В конце 80-х поколение шестидесятников кто только не пинал - за поэтику полуправды и робкого умолчания, за фигу в кармане. В результате одни из них насупленно замолчали, другие, задрав штаны, бросились за стебом и постмодернизмом. В 90-е показалось, что - на новом, как Гегель учил, диалектическом витке - они возвращаются. Это было интересно и, безусловно, даже существенно. Потому что это поколение обладало своей резко выраженной стилистикой, говоря по-старому - физиономией. Они сами, с трудом и потерями, извлекали правду, пытались ее извлечь, будучи по-настоящему - по-русски - органичны в эклектическом сочетании порыва вовне (на Запад) и замыкании в себе (внутри Садового кольца).

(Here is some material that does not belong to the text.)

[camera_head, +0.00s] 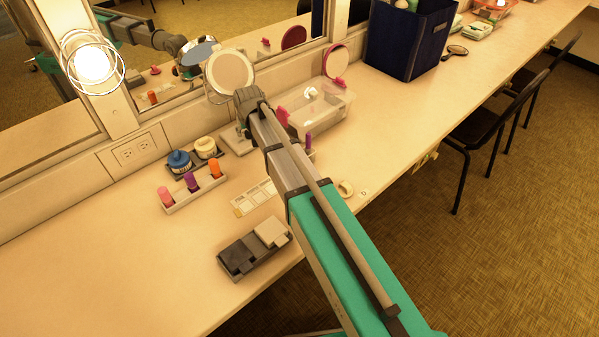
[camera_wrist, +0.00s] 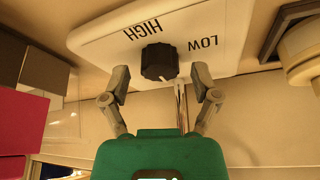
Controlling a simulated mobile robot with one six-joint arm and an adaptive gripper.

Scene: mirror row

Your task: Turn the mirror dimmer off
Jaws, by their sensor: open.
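The mirror dimmer is a white plate (camera_wrist: 222,30) with a round black knob (camera_wrist: 159,62) in the wrist view. HIGH and LOW are printed on it and appear upside down. A small light mark shows on the knob's lower right edge. My gripper (camera_wrist: 161,82) is open and empty, with one finger on each side of the knob and slightly below it in the picture. I cannot tell whether the fingers touch it. In the head view my arm hides most of the dimmer. A caged bulb (camera_head: 92,62) on the mirror frame is lit.
A round mirror (camera_head: 230,71) stands just behind my gripper. A clear bin (camera_head: 322,112) sits to the right, and blue and white jars (camera_head: 179,162) to the left. A lipstick rack (camera_head: 194,190) and a dark palette (camera_head: 238,256) are nearer. The counter's left front is clear.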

Даже если говорить о конфликте белого сухого с просто белым или, как определил бы Леонтьев, о борьбе кринолина с сарафаном, стоит заметить, что в шестидесятниках больше российской самобытности, чем в нынешних патриотах. Эти нынешние - как бы ни назывались - оказываются довольно-таки безродными космополитами, потому что мало отличимы от, скажем, французов Ле Пена или любых других изоляционистов.

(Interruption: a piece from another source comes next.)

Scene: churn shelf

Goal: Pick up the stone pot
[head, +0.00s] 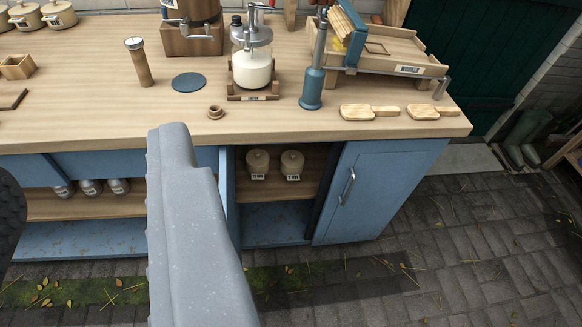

Пожалуй, главное, что шестидесятники точно понимали: ничего нет важнее и дороже свободы. Это тоже не в сегодняшней повестке дня.

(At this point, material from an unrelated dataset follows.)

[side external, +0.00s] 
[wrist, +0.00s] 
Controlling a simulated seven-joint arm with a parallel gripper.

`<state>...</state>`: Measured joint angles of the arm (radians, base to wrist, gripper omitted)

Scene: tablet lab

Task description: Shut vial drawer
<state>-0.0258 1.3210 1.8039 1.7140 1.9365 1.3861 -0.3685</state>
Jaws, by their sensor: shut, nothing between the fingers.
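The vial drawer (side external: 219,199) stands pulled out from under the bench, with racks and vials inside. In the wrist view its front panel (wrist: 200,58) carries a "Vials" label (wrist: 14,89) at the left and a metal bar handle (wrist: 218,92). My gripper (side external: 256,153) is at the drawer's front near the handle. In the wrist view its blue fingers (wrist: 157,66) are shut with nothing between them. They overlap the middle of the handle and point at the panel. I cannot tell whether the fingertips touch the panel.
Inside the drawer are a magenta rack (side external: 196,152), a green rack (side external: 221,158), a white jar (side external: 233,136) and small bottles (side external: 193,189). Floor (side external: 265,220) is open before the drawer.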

Те идеи и дух вышли далеко за пределы собственно их десятилетия, оказав огромное влияние и на 70-е, и на 80-е, дав ростки в 90-е. Но - и все.
В 2000-е о шестидесятниках вовсе стало не принято говорить. Ключевое теперь слово - не свобода, а стабильность. А к тем, ушедшим, действительно приложима лишь наука археология. Сдадим шесть сонат в музей - все циклично, может, еще понадобится.